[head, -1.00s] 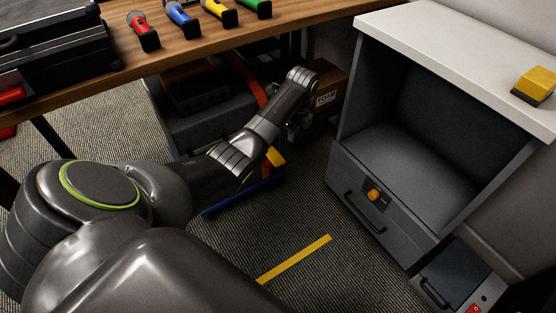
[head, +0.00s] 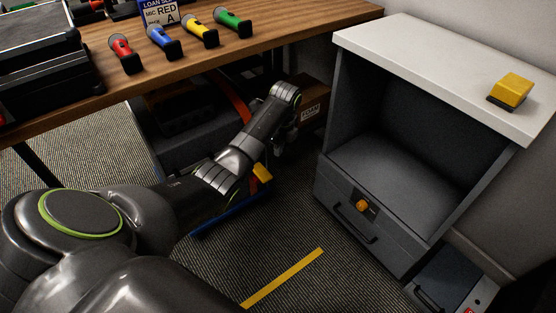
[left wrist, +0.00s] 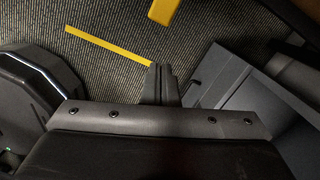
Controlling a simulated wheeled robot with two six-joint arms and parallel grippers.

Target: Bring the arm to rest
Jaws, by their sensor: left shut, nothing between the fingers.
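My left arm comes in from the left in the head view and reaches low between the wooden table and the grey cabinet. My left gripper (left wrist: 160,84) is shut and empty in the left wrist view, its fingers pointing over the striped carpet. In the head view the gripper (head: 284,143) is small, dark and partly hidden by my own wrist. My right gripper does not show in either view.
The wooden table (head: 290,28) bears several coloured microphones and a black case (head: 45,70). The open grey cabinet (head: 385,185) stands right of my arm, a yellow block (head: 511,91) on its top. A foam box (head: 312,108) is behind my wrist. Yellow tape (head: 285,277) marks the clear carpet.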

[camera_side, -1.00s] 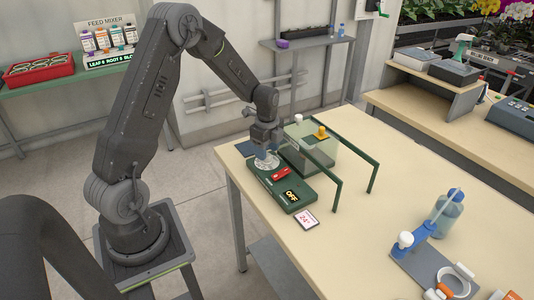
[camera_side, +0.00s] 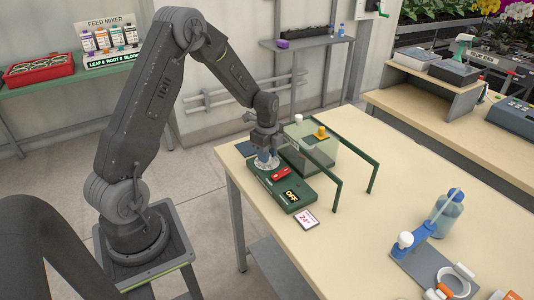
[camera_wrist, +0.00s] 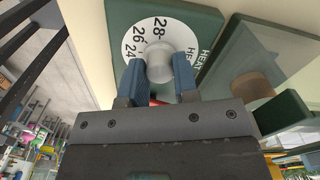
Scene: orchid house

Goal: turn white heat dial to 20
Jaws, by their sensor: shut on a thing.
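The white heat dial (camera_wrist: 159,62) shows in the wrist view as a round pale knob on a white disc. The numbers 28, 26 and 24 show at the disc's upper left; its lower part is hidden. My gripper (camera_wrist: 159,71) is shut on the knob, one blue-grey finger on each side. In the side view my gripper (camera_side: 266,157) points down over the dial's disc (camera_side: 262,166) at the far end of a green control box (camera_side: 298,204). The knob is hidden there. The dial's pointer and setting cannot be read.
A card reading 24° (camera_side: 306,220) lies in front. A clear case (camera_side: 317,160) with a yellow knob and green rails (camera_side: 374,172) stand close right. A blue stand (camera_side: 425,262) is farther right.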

--------

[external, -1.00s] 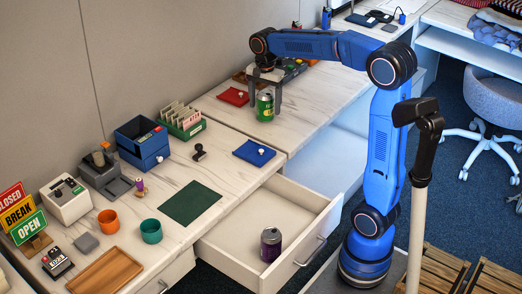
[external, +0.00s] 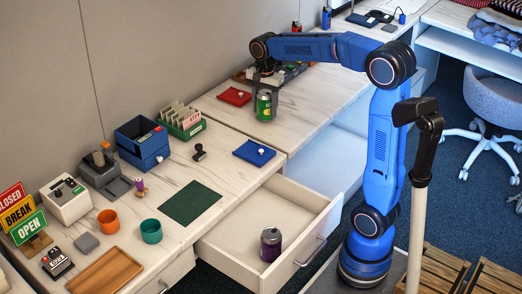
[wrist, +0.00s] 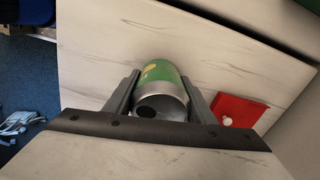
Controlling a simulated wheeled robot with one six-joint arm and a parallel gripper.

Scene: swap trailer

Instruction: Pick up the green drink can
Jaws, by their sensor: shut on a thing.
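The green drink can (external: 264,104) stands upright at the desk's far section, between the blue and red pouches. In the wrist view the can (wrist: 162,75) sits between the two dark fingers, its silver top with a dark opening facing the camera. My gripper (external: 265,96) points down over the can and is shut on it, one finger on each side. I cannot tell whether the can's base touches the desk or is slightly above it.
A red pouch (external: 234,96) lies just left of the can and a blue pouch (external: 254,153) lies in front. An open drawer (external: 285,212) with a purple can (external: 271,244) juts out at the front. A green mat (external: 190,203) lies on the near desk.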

--------

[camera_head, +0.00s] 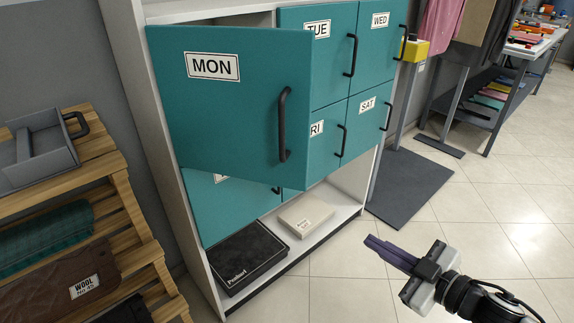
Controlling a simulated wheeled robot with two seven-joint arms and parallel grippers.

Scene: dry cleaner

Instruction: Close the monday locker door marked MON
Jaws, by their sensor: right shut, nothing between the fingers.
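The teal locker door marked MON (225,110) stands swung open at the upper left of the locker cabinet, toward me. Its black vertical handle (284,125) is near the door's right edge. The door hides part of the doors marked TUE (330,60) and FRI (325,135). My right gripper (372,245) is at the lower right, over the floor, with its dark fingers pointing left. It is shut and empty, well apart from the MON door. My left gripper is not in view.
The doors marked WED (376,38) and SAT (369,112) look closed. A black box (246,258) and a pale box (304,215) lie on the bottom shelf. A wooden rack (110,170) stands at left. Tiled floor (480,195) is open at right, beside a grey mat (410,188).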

--------

**Objective:** Copy the lines above exactly, starting at the one with "[camera_side, -1.00s]" and ending at the one with "Goal: turn white heat dial to 20", both included. Leave out any pictures and add nothing else.

**The response:**
[camera_side, -1.00s] 
[camera_side, +0.00s] 
[camera_wrist, +0.00s] 
Scene: orchid house

Goal: turn white heat dial to 20

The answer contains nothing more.